Zimbabwe relaxes foreign media laws

By Julie Tomlin GR

President Robert Mugabe’s government has published amendments to media laws that will allow independent newspapers to reopen in Zimbabwe and foreign journalists to be accredited for up to 60 days.

According to Reuters the government is proposing changes to the tough securtiy, media and broadcasting rules. AFP reports that three bills will be tabled before parliament on 18 December.

Peta Thornycroft writes that among the repressive legislation due to be amended is the Access to Information and Protection of Privacy Act, which “makes journalists guilty of a crime if they are caught working without accreditation”.

A number of Zimbabwean journalists have been refused accreditation for the past five years and if caught working, they faced up to two years in prison. Most Western foreign journalists in Zimbabwe could not get accreditation and so also faced arrest, she writes.

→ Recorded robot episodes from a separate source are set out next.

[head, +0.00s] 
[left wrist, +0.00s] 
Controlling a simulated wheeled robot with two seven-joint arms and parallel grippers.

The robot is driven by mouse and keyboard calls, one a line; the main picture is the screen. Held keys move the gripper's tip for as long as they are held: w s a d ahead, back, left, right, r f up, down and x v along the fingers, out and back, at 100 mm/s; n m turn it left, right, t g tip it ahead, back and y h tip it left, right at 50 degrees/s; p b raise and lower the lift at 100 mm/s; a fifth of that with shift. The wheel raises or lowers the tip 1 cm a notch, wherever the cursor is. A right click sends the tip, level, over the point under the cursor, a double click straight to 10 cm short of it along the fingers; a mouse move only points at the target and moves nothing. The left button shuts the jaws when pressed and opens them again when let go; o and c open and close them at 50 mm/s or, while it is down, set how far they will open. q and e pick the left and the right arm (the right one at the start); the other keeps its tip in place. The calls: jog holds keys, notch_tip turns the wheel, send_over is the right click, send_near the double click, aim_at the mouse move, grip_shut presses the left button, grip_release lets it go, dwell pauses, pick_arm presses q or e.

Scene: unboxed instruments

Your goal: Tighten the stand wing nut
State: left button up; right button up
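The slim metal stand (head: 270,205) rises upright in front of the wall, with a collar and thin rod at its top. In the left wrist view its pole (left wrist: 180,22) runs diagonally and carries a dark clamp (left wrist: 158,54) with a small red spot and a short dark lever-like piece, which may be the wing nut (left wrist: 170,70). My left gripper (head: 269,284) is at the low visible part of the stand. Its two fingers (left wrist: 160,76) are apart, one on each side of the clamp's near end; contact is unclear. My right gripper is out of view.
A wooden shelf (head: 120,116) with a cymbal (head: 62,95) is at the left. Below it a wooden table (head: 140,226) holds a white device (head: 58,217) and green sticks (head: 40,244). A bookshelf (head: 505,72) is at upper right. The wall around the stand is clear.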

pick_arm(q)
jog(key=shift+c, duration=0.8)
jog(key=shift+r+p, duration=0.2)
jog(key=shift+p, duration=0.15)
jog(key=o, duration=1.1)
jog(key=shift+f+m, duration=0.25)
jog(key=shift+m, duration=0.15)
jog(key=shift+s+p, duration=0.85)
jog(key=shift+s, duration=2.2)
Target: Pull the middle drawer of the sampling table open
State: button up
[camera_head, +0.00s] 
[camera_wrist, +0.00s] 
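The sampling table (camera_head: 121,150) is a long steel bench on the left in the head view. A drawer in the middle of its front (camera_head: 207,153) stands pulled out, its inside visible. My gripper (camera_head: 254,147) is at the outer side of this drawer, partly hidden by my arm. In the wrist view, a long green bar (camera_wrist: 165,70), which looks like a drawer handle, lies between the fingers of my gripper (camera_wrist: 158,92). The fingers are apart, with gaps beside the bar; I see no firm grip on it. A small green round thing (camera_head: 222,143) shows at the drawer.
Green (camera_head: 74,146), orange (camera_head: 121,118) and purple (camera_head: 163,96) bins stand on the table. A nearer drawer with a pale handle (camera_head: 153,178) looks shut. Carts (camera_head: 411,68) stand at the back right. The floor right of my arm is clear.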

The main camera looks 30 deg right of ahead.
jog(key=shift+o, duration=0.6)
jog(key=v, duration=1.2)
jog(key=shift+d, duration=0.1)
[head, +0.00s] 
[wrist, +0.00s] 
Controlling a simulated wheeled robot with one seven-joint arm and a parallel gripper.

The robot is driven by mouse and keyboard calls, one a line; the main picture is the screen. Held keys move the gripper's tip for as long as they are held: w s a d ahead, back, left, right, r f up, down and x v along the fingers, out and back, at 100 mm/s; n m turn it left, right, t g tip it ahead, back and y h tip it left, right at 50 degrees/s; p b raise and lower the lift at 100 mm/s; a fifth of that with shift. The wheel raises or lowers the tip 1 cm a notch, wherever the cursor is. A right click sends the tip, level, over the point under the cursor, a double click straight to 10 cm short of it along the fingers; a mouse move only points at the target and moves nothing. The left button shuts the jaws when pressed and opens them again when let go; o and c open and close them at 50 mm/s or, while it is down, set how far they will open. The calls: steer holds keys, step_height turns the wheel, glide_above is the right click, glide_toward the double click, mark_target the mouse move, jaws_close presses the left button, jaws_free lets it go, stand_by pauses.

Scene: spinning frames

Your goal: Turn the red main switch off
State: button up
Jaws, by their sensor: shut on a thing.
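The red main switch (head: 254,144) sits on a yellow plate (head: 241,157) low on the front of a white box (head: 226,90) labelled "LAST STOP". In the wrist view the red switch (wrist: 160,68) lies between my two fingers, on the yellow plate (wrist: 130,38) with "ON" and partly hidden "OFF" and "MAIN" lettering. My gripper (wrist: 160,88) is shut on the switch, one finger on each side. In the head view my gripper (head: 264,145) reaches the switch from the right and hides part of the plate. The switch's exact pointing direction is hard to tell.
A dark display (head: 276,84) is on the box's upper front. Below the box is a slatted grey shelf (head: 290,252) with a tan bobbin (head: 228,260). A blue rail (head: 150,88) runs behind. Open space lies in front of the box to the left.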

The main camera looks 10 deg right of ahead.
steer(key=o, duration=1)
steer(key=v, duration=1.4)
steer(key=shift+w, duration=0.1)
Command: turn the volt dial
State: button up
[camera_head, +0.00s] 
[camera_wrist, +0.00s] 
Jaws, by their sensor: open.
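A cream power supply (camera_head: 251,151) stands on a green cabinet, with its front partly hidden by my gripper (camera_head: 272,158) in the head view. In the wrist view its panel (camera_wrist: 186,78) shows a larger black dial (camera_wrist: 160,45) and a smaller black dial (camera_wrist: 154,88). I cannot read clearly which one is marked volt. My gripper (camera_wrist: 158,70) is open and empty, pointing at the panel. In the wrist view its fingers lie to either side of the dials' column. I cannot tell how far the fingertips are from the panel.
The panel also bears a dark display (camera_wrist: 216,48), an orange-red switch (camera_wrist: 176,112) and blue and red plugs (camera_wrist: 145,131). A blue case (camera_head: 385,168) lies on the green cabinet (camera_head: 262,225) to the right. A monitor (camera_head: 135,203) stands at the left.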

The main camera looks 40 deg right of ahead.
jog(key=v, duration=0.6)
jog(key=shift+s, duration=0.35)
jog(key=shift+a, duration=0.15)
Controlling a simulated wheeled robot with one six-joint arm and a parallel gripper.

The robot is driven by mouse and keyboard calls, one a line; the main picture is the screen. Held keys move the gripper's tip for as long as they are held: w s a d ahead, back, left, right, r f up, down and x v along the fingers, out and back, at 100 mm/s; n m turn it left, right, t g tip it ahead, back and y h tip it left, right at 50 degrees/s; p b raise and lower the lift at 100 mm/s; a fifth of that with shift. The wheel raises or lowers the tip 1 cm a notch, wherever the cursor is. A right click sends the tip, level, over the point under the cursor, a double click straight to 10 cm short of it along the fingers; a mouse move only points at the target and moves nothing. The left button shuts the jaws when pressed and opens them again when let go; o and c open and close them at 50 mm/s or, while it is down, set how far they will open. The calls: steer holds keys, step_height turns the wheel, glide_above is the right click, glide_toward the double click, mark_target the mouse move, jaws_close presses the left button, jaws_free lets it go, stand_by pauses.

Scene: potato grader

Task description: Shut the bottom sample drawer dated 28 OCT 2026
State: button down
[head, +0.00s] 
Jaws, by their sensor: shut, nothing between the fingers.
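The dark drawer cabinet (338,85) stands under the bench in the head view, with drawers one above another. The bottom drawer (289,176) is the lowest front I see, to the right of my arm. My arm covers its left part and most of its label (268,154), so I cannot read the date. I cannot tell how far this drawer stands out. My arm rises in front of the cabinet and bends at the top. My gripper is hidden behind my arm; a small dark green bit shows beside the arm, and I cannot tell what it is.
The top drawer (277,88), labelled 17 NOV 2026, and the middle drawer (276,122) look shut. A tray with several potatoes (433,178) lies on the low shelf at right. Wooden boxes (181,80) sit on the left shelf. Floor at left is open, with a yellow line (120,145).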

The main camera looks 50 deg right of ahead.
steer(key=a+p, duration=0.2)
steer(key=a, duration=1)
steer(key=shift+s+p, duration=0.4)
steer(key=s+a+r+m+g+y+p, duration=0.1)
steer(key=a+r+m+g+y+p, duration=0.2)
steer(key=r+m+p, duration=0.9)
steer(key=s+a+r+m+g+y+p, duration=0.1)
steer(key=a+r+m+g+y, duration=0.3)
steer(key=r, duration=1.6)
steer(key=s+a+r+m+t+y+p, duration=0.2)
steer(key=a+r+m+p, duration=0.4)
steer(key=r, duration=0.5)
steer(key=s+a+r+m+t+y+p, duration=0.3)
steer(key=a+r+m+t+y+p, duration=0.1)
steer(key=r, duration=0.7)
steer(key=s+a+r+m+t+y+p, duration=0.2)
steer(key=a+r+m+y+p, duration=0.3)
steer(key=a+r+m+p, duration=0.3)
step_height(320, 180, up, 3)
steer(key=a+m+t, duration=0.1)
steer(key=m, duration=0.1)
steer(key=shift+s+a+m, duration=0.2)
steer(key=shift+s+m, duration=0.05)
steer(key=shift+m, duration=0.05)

They may now apply for accreditation for up to 60 days.

The BBC outlines the changes proposed to the Access to Information and Protection of Privacy Act (AIPPA) as reconstitution of a Media Commission, which will ‘uphold press freedom’ and ‘enforce good practice’ and be appointed by president, but multi-party, the formation of a Media Council with representatives of journalists and media industry to deal with ethics and complaints.

Non-accredited journalists who previously faced jail work legally but remain barred from official events.

The media will be opened to foreign owners although foreign journalists still cannot work permanently in the country.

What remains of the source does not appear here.